Although the island is dominated historically and geographically by the monastery, early mythology is of the goddess Artemis, and within the monastery itself you can see the ancient pillars of a temple to Artemis supposedly built by Orestes. All around the island, I felt that the deserted pine groves and remote unvisited ruins were haunted by those ancient wandering shades of Artemis and her brother Apollo and that somehow the strong masculine influence of St John and the church had been but impermanently grafted on. In some parts of the island time seemed to have stopped completely.

The music follows a progression of these thoughts: first, the light and the sea, and memories of goats balanced on steep cliffs, then more sensual images of Artemis and Apollo, the moon by day, and the distant sound of monastery bells. God speaks to St John, and Byzantine angels guard the Virgin on an ancient fresco. Finally the sound and colour of the sea return.

Dürer Portrait (2013)

This piece was inspired by the 1499 Dürer portrait of Oswold Krel – a merchant from Lindau, who got into a certain amount of trouble in his life because of his temper. The merchant is flanked by two wild men, naked and hairy, holding the Krel family’s coat of arms. Krel himself is clutching at his fur collar and is staring into a corner of the studio as if obsessing over something. So a sense of obsessive nervous anger is depicted in the first section of the piece, where there is an idée fixe of repeated notes, repetitions that seem to springboard more passion. The two qualities I like in the oboe are the sense of a gnawing kind of anger, and the well represented (in other composers) serene and still water expressivity. So the second section has a more inward looking sostenuto quality where the slower repeated notes seem more pleading and vocal. A strange dance made up of scotch snaps follows, where the obsession seems to be in the repeated rhythms. It fades into the serene slow section again. The music reaches out, but the dance returns like strange creatures hovering at the corner of a painting.

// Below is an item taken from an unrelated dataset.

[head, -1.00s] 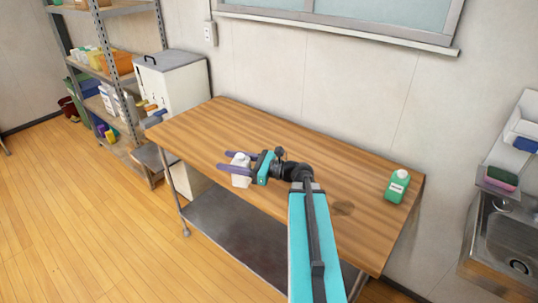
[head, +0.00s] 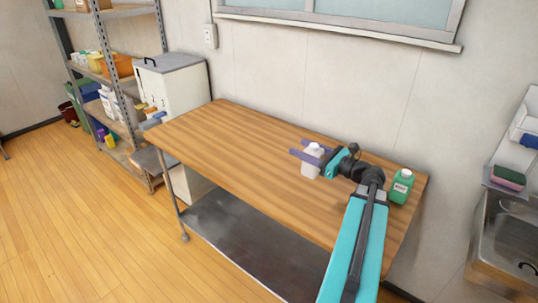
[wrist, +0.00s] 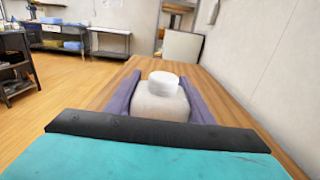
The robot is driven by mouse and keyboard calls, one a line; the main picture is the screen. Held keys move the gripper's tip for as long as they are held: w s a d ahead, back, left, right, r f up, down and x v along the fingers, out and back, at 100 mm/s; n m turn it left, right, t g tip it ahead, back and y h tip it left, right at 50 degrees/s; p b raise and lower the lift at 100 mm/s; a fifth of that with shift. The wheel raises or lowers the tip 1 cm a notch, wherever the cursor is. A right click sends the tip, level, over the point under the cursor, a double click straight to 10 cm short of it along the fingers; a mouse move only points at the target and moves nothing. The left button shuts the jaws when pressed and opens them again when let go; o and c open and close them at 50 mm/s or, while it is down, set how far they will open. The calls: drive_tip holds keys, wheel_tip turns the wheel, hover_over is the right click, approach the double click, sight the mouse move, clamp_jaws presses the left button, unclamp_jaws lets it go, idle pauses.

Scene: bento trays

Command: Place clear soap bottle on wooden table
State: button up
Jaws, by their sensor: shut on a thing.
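The clear soap bottle (head: 311,163) is a whitish, see-through bottle with a white cap. My gripper (head: 306,150) is shut on it, with one purple finger on each side. The bottle is upright, over the right half of the wooden table (head: 225,140). I cannot tell whether its base touches the tabletop. In the wrist view the bottle (wrist: 160,104) sits between the two fingers, its cap toward the camera's upper side, and its lower part is hidden by the gripper body.
A green bottle (head: 402,186) with a white cap stands at the table's right end, close to my arm. A sink (head: 510,235) is at the far right. A metal shelf and a white box (head: 175,88) stand at the left. The table's left half is clear.

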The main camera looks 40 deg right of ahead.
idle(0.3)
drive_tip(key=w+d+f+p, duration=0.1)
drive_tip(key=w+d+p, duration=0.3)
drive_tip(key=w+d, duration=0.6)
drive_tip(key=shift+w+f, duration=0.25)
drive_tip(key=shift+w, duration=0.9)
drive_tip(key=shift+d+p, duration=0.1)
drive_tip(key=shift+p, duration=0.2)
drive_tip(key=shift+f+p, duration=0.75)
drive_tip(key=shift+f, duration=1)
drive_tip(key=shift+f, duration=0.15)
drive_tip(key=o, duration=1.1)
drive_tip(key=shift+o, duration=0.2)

Oboe Concerto: The Angel of Mons (2014)

The Battle of Mons and the Retreat from Mons were the first encounters of WW1 between the Germans and the British Expeditionary Force. Although there were substantial losses, especially on the German side, the public focussed on several tales that spread (always second hand), of how the allies were saved by supernatural support from variously, angels, George and the Dragon, and the longbowmen of Agincourt. Curiously, the Belgian town of Mons has an annual re-enactment event of a fight with a dragon, called the Lumaçon, and the route followed by the soldiers coincided with the route taken by Henry V’s soldiers towards Agincourt. So history replays itself.

In this four movement piece, the title headings are from an alleged eye witness account of the Battle of Mons, August 28th, 1914.

‘We all saw it. First there was a sort of a yellow mist like, sort of risin’ before the Germans as they came to the top of the hill, come on like a solid wall they did–springing out of the earth just solid, no end to ’em. I just gave up. No use fighting the whole German race, thinks I; it’s all up with us. The next minute comes this funny cloud of light, and when it clears off there’s a tall man with yellow hair in golden armour, on a white horse, holding his sword up, and his mouth open as if he was saying, “Come on boys! I’ll put the kybosh on the devils.” … The minute I saw it, I knew we were going to win. It fair bucked me up–yes, sister, thank you. I’m as comfortable as can be.’ Lancashire Fusilier describes the Battle of Mons to nurse Phyllis Campbell; “The Angels of Mons.” London Evening News.

I liked the emotional progression through the story: the rise of the dragon of war, a sense of impending defeat, the intervention of supernatural forces, and a resurgence of courage ending in victory. Standing on the side of the road as it were, is a solitary figure symbolised by the oboist, who tries to intervene, reason, dissuade,  but in the end is overcome by war rolling on implacably.

Billingbear

In 1995 I wrote a piece for an LSO education project – The Red Hot Nail – and met Christine Pendrill who was taking part in it. I thought then that she was a superb player and so was very happy to be asked to write a solo piece for her.

Billingbear was an Elizabethan mansion in Berkshire, built by the Neville family. It no longer exists but the park that was once its grounds still sits on the edge of Windsor Great Forest. The family had musical connections, and the piece uses a tiny motif from My Ladye Nevill’s Virginal Book as its main material. But the piece is essentially a ghostly experience of something intriguing, mysterious, that has gone. After the opening, in which a hunt leads us towards the house, there is a formal welcome, the sound of viols and then children echoing the hunt in their play. Finally, the  rooms enigmatically called ‘Paradise,’ and the house again melts into the past.

The Cruelty of the Gods for oboe and koto

Japanese mythology tells the story of a cruel emperor god who send his daughter Orihime to the far reaches of the Milky Way.

Written for Virginia Shaw, and performed at the City of London Festival in 2006.

All music published by Peters. The Island of Patmos was recorded by Virginia Shaw on her CD Horizons.

About Judith Bingham

Born in Nottingham, and raised in Mansfield and Sheffield, Judith Bingham began composing as a small child, before studying composition and singing at the Royal Academy of Music in London. Her composition studies there with Alan Bush and Eric Fenby were later supplemented by lessons from Hans Keller. She was awarded the Principal’s prize in 1971, and 6 years later the BBC Young Composer award. Recent composition prizes include: the Barlow Prize for a cappella music in 2004, two British Composer Awards in 2004 for The Christmas Truce(choral) and Missa Brevis: The Road to Emmaeus(liturgical), one in 2006 for My Heart Strangely Warmdand the instrumental award in 2008 for Fantasia. She was once again nominated for an award in 2009 for Shakespeare Requiem, a Leeds Festival Chorus commission.